Cop Wannabe in Trouble for Stopping ‘Irritating’ Drivers

     SPRINGFIELD, Mo. (CN) – A Missouri law enforcement academy student allegedly impersonated a police officer by pulling over drivers who annoyed him so he could berate their driving habits, prosecutors say.
     Authorities charged Jacob Trammell, 20, with two Class A misdemeanors for false impersonation of a law enforcement officer and using blue lamp lights without a permit.
     Greene County Sheriff’s deputies responded to a call on April 20 about a man driving a 2006 Dodge Charger with flashing red and blue lights in the front windshield and no siren, according to a probable cause statement.
     A witness told police that a gray Dodge Charger with flashing red and blue lights approached his car from behind while he was driving, so he pulled over and let the car pass, assuming that it was a law enforcement vehicle. The witness then grew suspicious and reported the car’s license number to the sheriff’s office.
     The next day, deputies interviewed Trammell, who told them that he has been a student at the Missouri Sheriff’s Association Law Enforcement Academy since January. Trammell said he had installed flashing lights in the windshield and rear of his mother’s Dodge Charger late last year.
     Trammell blamed the April incident on accidentally tripping the light switch with his knee while driving.
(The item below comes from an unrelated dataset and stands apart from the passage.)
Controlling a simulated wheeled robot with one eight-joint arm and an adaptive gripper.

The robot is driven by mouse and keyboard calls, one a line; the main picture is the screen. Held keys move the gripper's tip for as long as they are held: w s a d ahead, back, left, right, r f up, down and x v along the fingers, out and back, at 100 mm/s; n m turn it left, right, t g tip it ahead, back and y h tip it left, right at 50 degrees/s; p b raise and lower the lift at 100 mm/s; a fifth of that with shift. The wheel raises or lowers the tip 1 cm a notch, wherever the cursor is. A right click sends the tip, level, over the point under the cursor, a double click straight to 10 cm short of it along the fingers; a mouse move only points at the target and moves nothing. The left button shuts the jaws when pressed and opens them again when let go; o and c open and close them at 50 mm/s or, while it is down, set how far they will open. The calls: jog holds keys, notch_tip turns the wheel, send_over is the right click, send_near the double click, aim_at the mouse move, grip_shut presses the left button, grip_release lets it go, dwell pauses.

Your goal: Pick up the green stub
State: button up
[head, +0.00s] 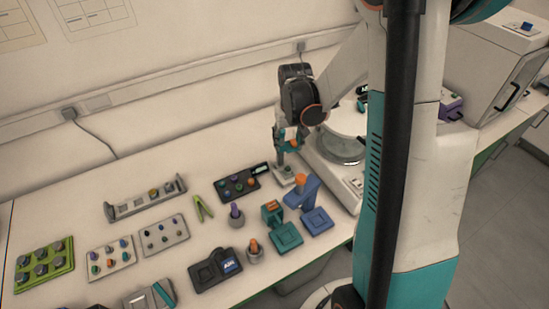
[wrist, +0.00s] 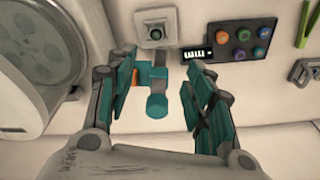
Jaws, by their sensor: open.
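A small green stub (wrist: 240,55) sits in a black tray (wrist: 215,53) with orange, purple and blue stubs, in the wrist view. The black tray (head: 226,191) also shows in the head view, left of the small white holder. That square holder (wrist: 155,32) has a round, dark greenish centre; I cannot tell whether it is a stub. My gripper (wrist: 157,112) has its teal fingers spread and is above the table, away from the tray. A teal piece (wrist: 156,106) with an orange part shows between the fingers; whether they touch it is unclear.
In front are a blue stand (head: 316,222), a teal stand (head: 285,238) and a dark device (head: 213,270). Several stub trays (head: 44,262) lie left. Green tweezers (head: 202,208) lie near the black tray. Bare table runs along the wall.

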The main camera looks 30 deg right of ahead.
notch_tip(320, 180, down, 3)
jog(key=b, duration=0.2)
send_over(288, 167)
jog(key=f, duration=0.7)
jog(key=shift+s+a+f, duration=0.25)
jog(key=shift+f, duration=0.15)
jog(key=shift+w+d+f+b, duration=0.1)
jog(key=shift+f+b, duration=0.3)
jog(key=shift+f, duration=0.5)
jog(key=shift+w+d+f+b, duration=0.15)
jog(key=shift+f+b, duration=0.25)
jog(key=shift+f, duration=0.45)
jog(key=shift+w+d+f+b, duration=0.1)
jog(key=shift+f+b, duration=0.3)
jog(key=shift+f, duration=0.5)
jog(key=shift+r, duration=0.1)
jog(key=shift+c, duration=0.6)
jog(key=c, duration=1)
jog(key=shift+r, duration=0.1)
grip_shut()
But he admitted to deputies that he had activated the lights to “correct traffic issues” on so many occasions that he could not recall them all, according to sheriff’s records.
     Trammell had allegedly flashed the pseudo-police lights when he wanted to assist people with traffic accidents, persuade people to follow traffic laws and even at times when a citizen’s driving “irritated” him, according to the statement.
     In one such incident, Trammell allegedly activated his lights and stopped a truck driver for driving erratically on icy roads in February.
     “Jacob said he activated his lights, conducted the stop, told the driver what he thought about his driving, and then he got back in his car and drove off,” according to police records.
     Trammell also used the lights to stop a woman on Northbound U.S. 65, where he “yelled at the person he had stopped about her driving and then ran back to his car and left,” according to court documents.
     Trammell admitted to deputies that he stopped a black woman on Highway 65 but later told them that he may not actually have pulled her over because “I know all about racial profiling.”
     Throughout the interview, Trammell acknowledged that he knew it was illegal to activate the lights, pull people over and falsely portray himself as a police officer, according to the probable cause statement.
     When deputies asked Trammel whether he thought that the drivers he pulled over believed that he was a law enforcement officer, he told them yes and that “having the car and the lights helped.”
     Trammell faces up to a year in jail and/or fines of up to $1,000 for each Class A misdemeanor. His bond is $2,500, and arraignment is scheduled for June 8.
     Trammell does not have an attorney listed in court documents.